For the last few years, no money has been set aside in the budget for conservation of the art collection, said Alexander “Sasha” Lourie, the state’s art curator. The fiscal 2012 budget, approved by the legislature earlier this month, continues this trend.
Delegate Gail H. Bates, R-Howard, who sits on the subcommittee that oversees the budget for the State Archives, said that the agency is “valid and worthy of funding” but that the state is already spending too much.
“Mr. Papenfuse does a really fine job of reminding us of the importance of our records,” said Bates. “The budget’s always a challenge. I would have liked to have seen further cuts, but not necessarily in the Archives.”
Maryland owns more than 3,000 works of art — paintings, drawings, sculptures and decorative items — that, collectively, are worth tens of millions of dollars.
It’s hard to quantify the value of the entire collection, said Lourie, but just one of the collection’s paintings — a scene by Charles Willson Peale from the end of the Revolutionary War, titled “Washington, Lafayette and Tilghman at Yorktown,” that has hung in the State House since 1784 — is likely worth well over $20 million.
Although the state’s art collection is classified for accounting purposes like state-owned land or a government office building, a legal exception prevents it from being sold in order to create revenue for the state, said Lisa Lester, a spokeswoman for the Maryland comptroller’s office.
“This protects the collection,” Lester said.
Although the state’s collection is protected from the auction block, it is not safe from natural degradation — exposure to moisture, light and temperature fluctuations — that affects all fine art.
Less than 40 percent of the state’s art collection is in good condition, according to a legislative analysis from last year. That means that about 60 percent of the state’s art holdings are in fair or poor condition.
“If you have things that are not in good condition, their condition will not improve,” said Lourie, the curator. “It will stay the same or it will get worse.”
If a piece of art is stored in an environment that is not ideal — and some of the storage facilities that the State Archives uses for its artworks are not — then the likelihood increases that a piece’s quality will decline, Lourie said. During a few years in the 2000s, the overall percentage of artwork in good condition actually dropped, according to legislative analyses.
The high cost of renting specialized art storage facilities has led the state to move many items into cheaper warehouse space that is not temperature and humidity controlled. A budget form submitted to the legislature this year says, “Visible mold growth has been documented on several pieces of furniture and continued exposure to inappropriate environmental conditions will cause additional mold growth, flaking paint, corroding surfaces, failing mattes, losses of ornament on gilt frames and embrittlement of all objects.”

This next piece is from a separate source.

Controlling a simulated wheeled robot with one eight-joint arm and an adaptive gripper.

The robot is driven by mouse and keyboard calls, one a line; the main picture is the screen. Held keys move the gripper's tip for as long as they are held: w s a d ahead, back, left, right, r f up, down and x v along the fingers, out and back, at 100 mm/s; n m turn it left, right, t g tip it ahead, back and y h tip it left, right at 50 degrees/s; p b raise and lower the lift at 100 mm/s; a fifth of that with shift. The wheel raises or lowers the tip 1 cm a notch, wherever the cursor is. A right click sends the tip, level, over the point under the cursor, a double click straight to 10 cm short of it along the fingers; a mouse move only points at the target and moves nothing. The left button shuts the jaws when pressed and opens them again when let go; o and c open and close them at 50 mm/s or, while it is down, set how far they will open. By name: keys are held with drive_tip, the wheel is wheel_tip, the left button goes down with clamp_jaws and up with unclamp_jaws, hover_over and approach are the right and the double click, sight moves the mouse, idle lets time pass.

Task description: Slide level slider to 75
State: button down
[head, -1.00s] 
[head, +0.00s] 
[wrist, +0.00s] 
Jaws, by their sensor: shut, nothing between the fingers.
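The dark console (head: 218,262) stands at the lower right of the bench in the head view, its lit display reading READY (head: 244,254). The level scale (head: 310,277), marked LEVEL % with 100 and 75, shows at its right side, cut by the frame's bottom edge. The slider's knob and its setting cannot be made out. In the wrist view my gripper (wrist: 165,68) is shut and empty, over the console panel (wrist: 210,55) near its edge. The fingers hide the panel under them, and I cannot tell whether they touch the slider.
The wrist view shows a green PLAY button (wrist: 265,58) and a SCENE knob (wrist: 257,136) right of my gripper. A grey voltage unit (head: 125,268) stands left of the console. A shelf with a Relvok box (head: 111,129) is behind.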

In addition, “security at the rented warehouses is nonexistent,” and these spaces have been both on fire and broken into within the last year, according to this year’s budget papers.

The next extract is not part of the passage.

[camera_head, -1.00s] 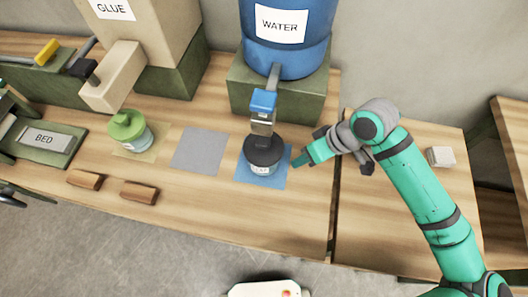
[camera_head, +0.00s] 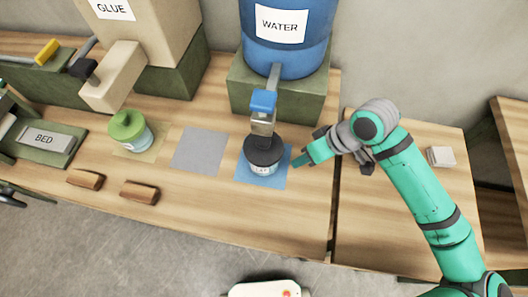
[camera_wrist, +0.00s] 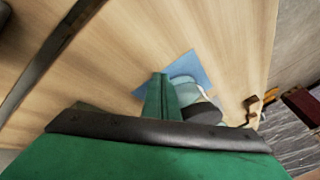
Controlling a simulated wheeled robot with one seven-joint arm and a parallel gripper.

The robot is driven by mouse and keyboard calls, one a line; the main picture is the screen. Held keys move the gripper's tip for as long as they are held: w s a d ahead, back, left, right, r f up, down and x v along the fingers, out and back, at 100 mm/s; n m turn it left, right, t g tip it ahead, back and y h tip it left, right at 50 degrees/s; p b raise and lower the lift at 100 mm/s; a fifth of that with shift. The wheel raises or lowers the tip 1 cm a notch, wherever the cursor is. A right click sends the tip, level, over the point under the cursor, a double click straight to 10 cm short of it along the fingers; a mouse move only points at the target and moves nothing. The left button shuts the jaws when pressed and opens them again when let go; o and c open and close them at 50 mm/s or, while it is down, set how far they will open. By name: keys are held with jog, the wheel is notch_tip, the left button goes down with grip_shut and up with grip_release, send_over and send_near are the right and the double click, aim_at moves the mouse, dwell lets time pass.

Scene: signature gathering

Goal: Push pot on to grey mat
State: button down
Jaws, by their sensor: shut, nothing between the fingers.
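A pot with a black top and a pale labelled body (camera_head: 263,156) stands upright on a blue mat (camera_head: 277,181), under the blue-capped tap of the water barrel. The grey mat (camera_head: 198,151) lies bare to its left. My gripper (camera_head: 297,162) is shut and empty, just right of the pot at the blue mat's right edge. In the wrist view, my gripper (camera_wrist: 160,80) partly hides the pot (camera_wrist: 203,112) and the blue mat (camera_wrist: 193,65). I cannot tell whether the fingertips touch the pot.
A green-topped pot (camera_head: 128,129) stands on a yellowish mat left of the grey mat. Two brown wooden blocks (camera_head: 139,191) lie near the table's front edge. The water barrel (camera_head: 288,40) and its tap (camera_head: 263,106) stand behind the pot. A small white block (camera_head: 440,157) lies at right.

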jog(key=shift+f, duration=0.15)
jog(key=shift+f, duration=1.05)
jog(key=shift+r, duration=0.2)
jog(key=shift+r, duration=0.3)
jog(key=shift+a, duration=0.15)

About half of the Maryland art collection is not in the state’s possession and even pieces kept by museums, like the Baltimore Museum of Art and the Peabody Institute, are threatened. Economic problems have plagued museums in recent years and they can no longer afford to warehouse items from the state’s collection rent-free. But the state’s own facilities do not have space for these items and the “very modest amount of money that had been budgeted in the past for rent has been completely eliminated,” according to the legislative budget submission.

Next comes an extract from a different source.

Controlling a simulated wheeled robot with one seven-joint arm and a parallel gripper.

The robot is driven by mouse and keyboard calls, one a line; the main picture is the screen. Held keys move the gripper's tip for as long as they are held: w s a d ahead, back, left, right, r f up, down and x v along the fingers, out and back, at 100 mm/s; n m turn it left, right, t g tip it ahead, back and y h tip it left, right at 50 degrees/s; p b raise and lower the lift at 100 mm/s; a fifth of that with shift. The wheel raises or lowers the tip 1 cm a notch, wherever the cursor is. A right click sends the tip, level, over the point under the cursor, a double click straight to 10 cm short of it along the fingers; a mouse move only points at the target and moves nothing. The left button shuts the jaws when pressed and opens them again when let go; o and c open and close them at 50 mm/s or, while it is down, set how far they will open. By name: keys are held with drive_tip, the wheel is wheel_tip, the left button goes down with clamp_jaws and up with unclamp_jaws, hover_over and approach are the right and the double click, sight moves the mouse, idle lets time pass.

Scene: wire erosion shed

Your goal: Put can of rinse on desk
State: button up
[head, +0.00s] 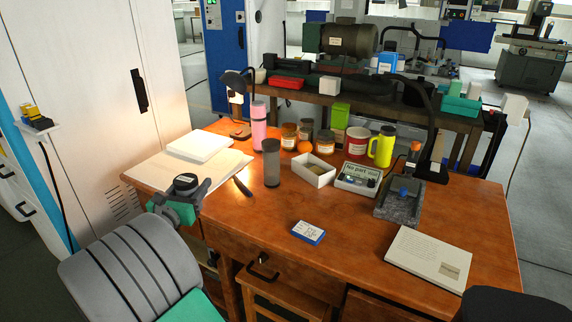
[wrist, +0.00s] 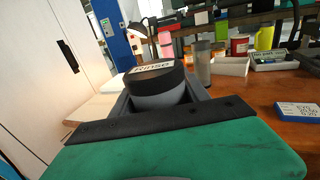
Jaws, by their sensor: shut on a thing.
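The can of rinse (wrist: 158,84) is a grey can with a black lid and a label reading "Rinse". My gripper (head: 186,190) is shut on it at the left front edge of the desk. The can's black top (head: 186,181) shows in the head view; its lower part is hidden by my gripper. The desk (head: 280,218) is a wooden table with an orange-brown top. I cannot tell whether the can touches the desk.
Papers (head: 188,165) lie just behind my gripper. A grey cylinder (head: 271,165), a white open box (head: 313,172), jars, a pink bottle (head: 259,125) and a yellow mug (head: 382,147) stand further back. A blue-white box (head: 308,232) lies near the front; bare desk surrounds it.

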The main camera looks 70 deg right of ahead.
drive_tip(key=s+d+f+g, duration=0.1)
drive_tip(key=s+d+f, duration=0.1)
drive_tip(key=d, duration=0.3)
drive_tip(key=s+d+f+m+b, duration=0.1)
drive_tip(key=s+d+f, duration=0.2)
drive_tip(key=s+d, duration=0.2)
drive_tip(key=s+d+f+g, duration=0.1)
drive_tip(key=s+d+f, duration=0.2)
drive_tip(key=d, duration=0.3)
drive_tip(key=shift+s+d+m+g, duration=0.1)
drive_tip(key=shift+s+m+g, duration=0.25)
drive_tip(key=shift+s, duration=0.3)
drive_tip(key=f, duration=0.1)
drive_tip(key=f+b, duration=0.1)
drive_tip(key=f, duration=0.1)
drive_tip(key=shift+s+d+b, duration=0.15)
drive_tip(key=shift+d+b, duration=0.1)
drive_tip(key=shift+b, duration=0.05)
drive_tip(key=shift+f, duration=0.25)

Even so, the art collection’s most pressing issue is not storage; it is the lack of money to conserve the art properly, said Papenfuse.
“There are elements in the collection, unfortunately, that just simply have not gotten the support that they deserve with regard to their ongoing conservation,” Papenfuse said. Although the nonprofit Friends of the Maryland State Archives can collect donations for conservation work, raising private funds has proven difficult.
“This is a teaching collection,” said Papenfuse. “In terms of the art market, if you were to put out some of these items individually, you wouldn’t get very much for them. Yet, they deserve conservation and attention. It’s very easy to get private support for things that have a high visibility and, on their own, stand as unique objects within the collection. It’s very difficult to get maintenance support for those things which are just sort of a part of the teaching collection.”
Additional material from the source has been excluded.